Eduardo Paolozzi’s take on Blake’s ‘Newton’ outside the Scottish National Gallery

Sunday, 23 November 2025

The Triumph of Determinism

Does the direct real-time feed from a Labour  focus group on "what went well" to the nano-bots that were injected into his bloodstream mean that what we are looking at when we watch Keir Starmer is an actual AI Embodiment of a focus group speaking its words to us like a body-snatched replicant? Is this a horror story worse than Frankenstein or Alien in that all traces of a human consciousness have been replaced by circuitry without our knowledge? Is he just human reduced to mouthpiece for the data that streams through him - "5000 extra appointments in the NHS, the highest rate of growth in the G7...."? Is the real Starmer experiencing the horror of being one of Bacon’s Screaming Popes? After he is deposed will he, waking in a rest home in the Surrey countryside, need to be rehabilitated by being taught how to be a human again?

Human AI

I watched the interview on the 6 o’clock News last night where Chris Mason asked Keir Starmer for his reaction to the fact that he is the least respected PM in history. Starmer’s style in his response (and the style of Reeves and Phillipson) is to project contentment and satisfaction with what he’s doing whatever is happening and to act like an affectless human pianola spewing out ready-made sound bites that will read well in the press. He’s like a human version of AI.

My friend asked his phone the question ‘Is Keir Starmer an android?’ and the AI feature gave this helpful answer…

“No, Keir Starmer is not an android; he is a human politician and lawyer who has served as the Leader of the Labour Party and Prime Minister of the United Kingdom. He has been described as having a robotic demeanor by some critics, but this is a metaphorical expression of his political style, not a literal description.”

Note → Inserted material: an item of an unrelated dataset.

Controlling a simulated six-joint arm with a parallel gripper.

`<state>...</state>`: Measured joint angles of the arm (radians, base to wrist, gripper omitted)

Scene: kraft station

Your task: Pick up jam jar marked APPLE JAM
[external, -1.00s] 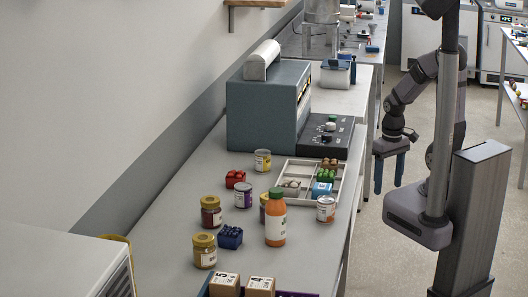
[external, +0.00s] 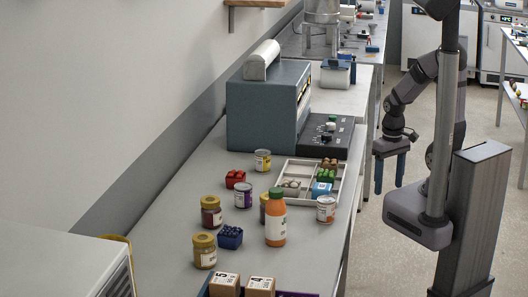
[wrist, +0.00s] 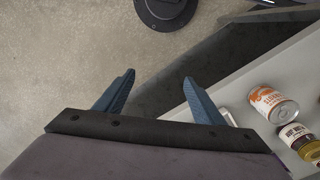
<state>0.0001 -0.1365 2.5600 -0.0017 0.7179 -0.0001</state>
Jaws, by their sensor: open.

Thursday, 20 November 2025

Controlling Meaning

Are the Culture Wars about more than the control of the narrative? Perhaps they are about the control of MEANING and interpretation, things that distinguish human beings? The creation of meaning derives from the motherboard of the one doing the creating.

Disallowing Learning

In the latter stages of my teaching career, I noticed the greater and greater tendency to disallow the teacher-learner dynamic on the grounds that the superiority implied meant that it was a kind of “punching-down” oppression. It became more and more fashionable to make a public exhibition of one’s humility in learning, Rousseau-style, from the children. Of course everyone learns stuff in whatever profession they are in so teachers would always be learning things (and sometimes from interactions with children) but this doesn’t justify disallowing the process of teaching. I wonder if there is also now a tendency to disallow the idea that there is a reservoir of wisdom in age in spite of the fact that a definition of wisdom might be the accumulation of knowledge from time and experience?